L’amministratore astuto ci insegna l’uso dei soldi
Diceva Gesù ai suoi discepoli: c’era un uomo ricco che aveva un amministratore e questi fu accusato dinanzi a lui di sperperare i suoi averi…
È la parabola dell’amministratore disonesto; meglio chiamarla dell’amministratore astuto, perché l’insegnamento di Gesù focalizza proprio questo aspetto dell’amministratore: accorto, avveduto, calcolatore e pronto, abile a rimediare la sua situazione. Si direbbe: machiavellico.
È una delle parabole più conturbanti, se vengono fraintese; va dunque intesa bene. E svolge il rapporto che il discepolo di Gesù deve tenere nei confronti della ricchezza. Quel male con cui si può fare tanto bene. E però, dipende dall’uso che se ne fa. Perfino l’iniqua ricchezza può essere messa a servizio del bene, se utilizzata per farsi amici nel cielo. C’è un amministratore che è accusato di rovinare il patrimonio del suo padrone. Deve rendere conto e subito sarà licenziato. Presto corre ai ripari. In un soliloquio vaglia le vie d’uscita: non posso zappare, è troppo faticoso per me; non mi va di andare ad elemosinare, è troppo umiliante per me. Formula, così, un piano d’azione. Disonesto per disonesto, lo è fino in fondo. Ormai non ha più nulla da perdere. Chiama i debitori e se li fa amici, così domani lo accoglieranno in casa loro. Ad uno che deve al padrone 100 barili d’olio dice: prendi la ricevuta e scrivi 50. Ad un altro che deve al padrone 100 misure di grano, dice: prendi la ricevuta e scrivi 80. Ingenti sconti. Ingente furto. A scapito del padrone, il quale, venuto a sapere il tutto, loda quell’amministratore disonesto, perché ha agito con scaltrezza.
Ecco, qui sta il nocciolo della parabola, il cuore dell’insegnamento. L’amministratore agisce da «fronimos» (dice il testo greco), un vocabolo che indica la lucidità di chi avverte la gravità della situazione; la prontezza nell’affrontarla e il coraggio di attuarla. E il nostro amministratore è munito di tutte e tre queste qualità. È il modo in cui ha agito, l’impegno che ci ha messo, la sollecitudine con cui ha preso le sue drastiche decisioni, questo (!) il padrone (Gesù!) elogia.
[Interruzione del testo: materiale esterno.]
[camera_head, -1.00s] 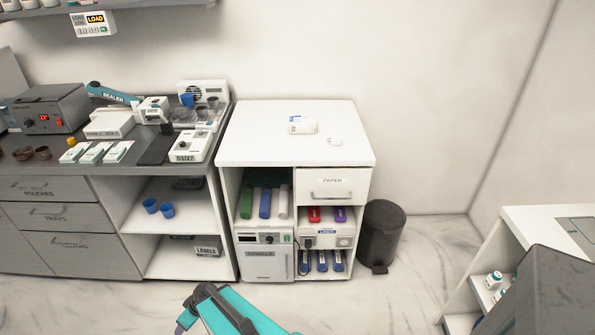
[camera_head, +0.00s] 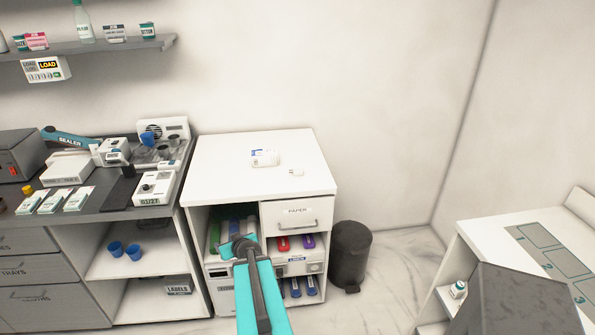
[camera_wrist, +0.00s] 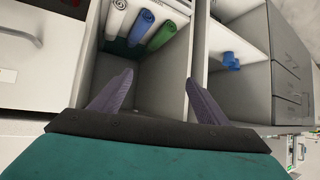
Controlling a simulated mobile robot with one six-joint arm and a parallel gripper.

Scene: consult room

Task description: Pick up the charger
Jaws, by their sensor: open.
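A small white object (camera_head: 296,172), which may be the charger, lies on the white cabinet top (camera_head: 225,165). It is too small to identify surely. A white box with a blue label (camera_head: 265,157) lies behind it to the left. My gripper (camera_wrist: 158,100) is open and empty in the wrist view, its two grey fingers spread in front of an open cabinet compartment. In the head view my arm (camera_head: 255,285) reaches up before the cabinet's front, below its top; the fingertips are hard to make out there. The small white object does not show in the wrist view.
Rolled towels, white, blue and green (camera_wrist: 162,33), lie in the compartment before my gripper. The paper drawer (camera_head: 297,213) is shut. A dark bin (camera_head: 351,255) stands right of the cabinet. A counter with a sealer (camera_head: 72,138) is at left. Much of the cabinet top is clear.
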Ma aggiunge con amarezza: purtroppo i figli delle tenebre nei loro affari sono molto più solleciti e scaltri dei figli della luce, che non sono così risoluti e pronti e avveduti.
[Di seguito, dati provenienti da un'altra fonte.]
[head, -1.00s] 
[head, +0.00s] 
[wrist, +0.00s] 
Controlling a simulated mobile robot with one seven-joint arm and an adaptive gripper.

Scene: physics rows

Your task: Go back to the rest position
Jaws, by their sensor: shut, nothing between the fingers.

Gesù comanda di farsi degli amici con le opere buone, usando per il bene l’iniqua ricchezza. La ricchezza è detta iniqua perché accumulata malamente, sfruttando gli altri (ingiusta all’origine); o iniqua perché strumento per opprimere gli altri (iniqua nell’uso). L’insegnamento di Gesù si conclude con una massima quanto mai incisiva, lapidaria, che continene un trattato sull’uso dei soldi. Nessuno può servire (rendersi schiavo di) due padroni, fra loro decisamente opposti e contrari, assolutamente diversi: Dio e la ricchezza. Se uno imposta la vita tutta e unicamente sull’accumulare ricchezza, inevitabilmente cancella Dio dal proprio vivere, pensare, operare. Se la ricchezza diventa un idolo, che fagocita mente e cuore, corpo e anima, energie e volontà, tutto (tutto!) il resto conta più nulla: né Dio, né la coscienza, né gli affetti più cari, né i legami più stretti. Ma questo è il fallimento estremo, perché la morte strapperà tutto. Perché solo le nostre opere ci accompagneranno. Fatevi degli amici con la ricchezza, anche se disonesta. Usatela bene!